Beim Lesen versuche ich, aus Lesersicht zu schauen und nicht aus Autorensicht. Ich mache mir Notizen.

  • Ist die Handlung in sich schlüssig?
  • Verhalten die Charaktere sich so, wie es zu ihnen passt, oder fallen sie aus der Rolle?
  • Haben alle Figuren ausreichend starke Handlungsgründe?
  • Sind die Dialoge nachvollziehbar und lebendig?
  • Funktioniert der Spannungsbogen oder gibt es Stellen, an denen er gewissermaßen durchhängt?
  • Gibt es Szenen, die ich nur geschrieben habe, um sie zu schreiben, und die weder den Plot voranbringen noch dem Leser meine Charaktere näherbringen? Wenn Ja, müssen die raus.
  • Kann man den Text flüssig lesen oder stockt es irgendwo? Muss ich einige Absätze nachjustieren?
  • Fehlen Szenen zum besseren Verständnis?
  • Ist der Weltenbau nachvollziehbar?
  • Gibt es lose Enden, die ich übersehen habe?
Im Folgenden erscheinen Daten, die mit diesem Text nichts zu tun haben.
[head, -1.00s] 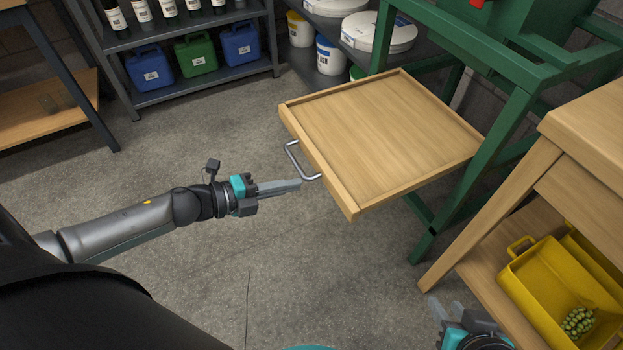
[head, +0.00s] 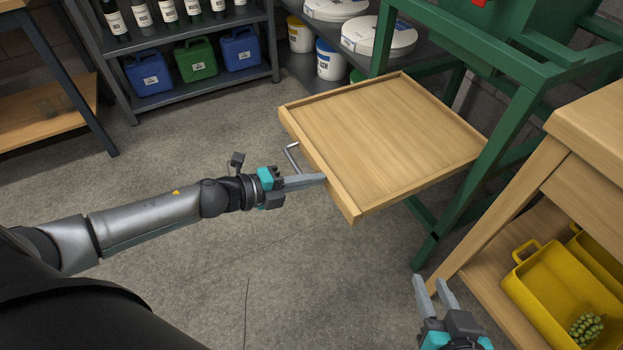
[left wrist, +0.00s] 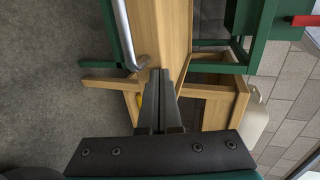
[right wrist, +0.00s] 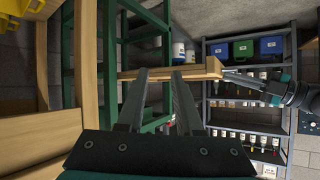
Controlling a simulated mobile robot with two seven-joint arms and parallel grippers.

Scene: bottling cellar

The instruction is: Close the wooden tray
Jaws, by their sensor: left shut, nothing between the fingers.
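The wooden tray (head: 385,135) sticks out of the green metal frame (head: 480,165), well extended. Its front panel (head: 318,165) carries a metal bar handle (head: 291,157). My left gripper (head: 322,179) is shut and empty, its fingertips at the front panel beside the near end of the handle. In the left wrist view the shut fingers (left wrist: 160,75) point at the wooden panel, with the handle (left wrist: 124,35) to their left; whether they touch it I cannot tell. My right gripper (head: 434,283) is open and empty, low in front of the wooden table, and the tray's edge (right wrist: 205,70) shows beyond its fingers in the right wrist view.
A wooden table (head: 590,125) stands at the right, with yellow bins (head: 545,290) on its lower shelf, one holding green grapes. A dark shelf (head: 205,75) with bottles and canisters stands at the back. Open concrete floor lies left of the tray.
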All diesen Fragen gehe ich auf den Grund. Ich schreibe Szenen neu, streiche ganze Absätze, poliere an Dialogen und Beschreibungen herum. Ich versuche, auf Wortwiederholungen und schwache, ausgelutschte Formulierungen zu achten – dabei ist die Stilanalyse von Papyrus Autor eine große Hilfe, obwohl man da auch abwägen muss. Manche Füllwörter haben ihren Zweck und sollten nicht gestrichen werden, nur, weil ein Programm sie mir anmarkert. Trotzdem hilft es, über jedes Wort mal kurz nachzudenken. Aber es dauert natürlich auch. Ich bin ungeduldig. Überarbeitung fällt mir schwer.
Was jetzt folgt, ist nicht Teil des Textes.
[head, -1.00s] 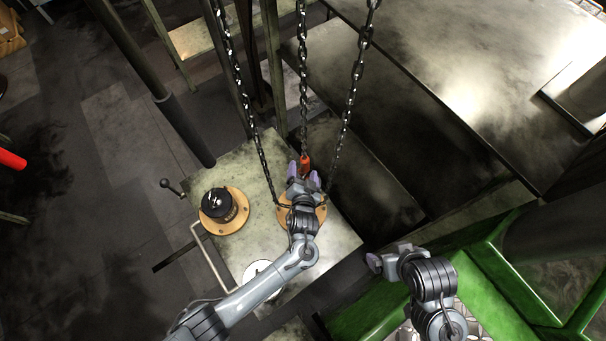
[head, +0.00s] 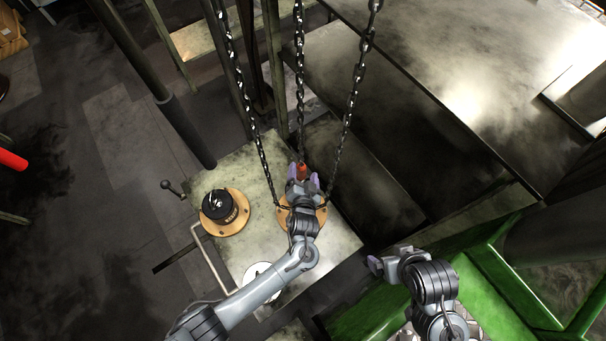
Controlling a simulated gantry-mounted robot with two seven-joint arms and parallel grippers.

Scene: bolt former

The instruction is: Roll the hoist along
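The hoist shows as dark hanging chains (head: 300,85) that come down from the top of the head view. The middle chain ends in an orange-red piece (head: 302,171). My left gripper (head: 303,181) is at this piece, its purple fingertips on either side of it; whether they press on it cannot be seen. The two outer chains run down to an orange round flange (head: 318,214) on the pale metal table, partly hidden under my left gripper. My right gripper (head: 374,265) is off to the right, near the green frame, away from the chains; its fingers are hard to make out.
A green frame (head: 500,270) stands at the right. A large dark machine surface (head: 450,90) fills the upper right.
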Und wenn ich fertig bin mit dem ersten Durchgang? Was dann?
Dann lasse ich die Geschichte nochmal liegen, jedenfalls ist das mein Plan. Und nach einer Woche oder zweien lese ich sie erneut, und wenn sie mir gefällt, werde ich sie Testlesenden vorstellen. Für Raining Stars – so der von einem Lord of the Lost-Song entliehene Arbeitstitel – bin ich sehr zuversichtlich, motivierte Unterstützung zu finden. Es geht nichts über Menschen, die anderer Leute unfertige Romane testlesen!

Es gibt natürlich auch andere Möglichkeiten, zu überarbeiten. Manche fangen damit gleich nach der Fertigstellung der Rohfassung an, andere geben die Rohfassung gleich an Alphaleser… Das muss jeder für sich selber wissen und ausprobieren.

Wie haltet ihr das? Überarbeitet ihr sofort, wenn ihr fertig geworden seid, oder braucht ihr ein bisschen Zeit bis zur ersten Überarbeitung?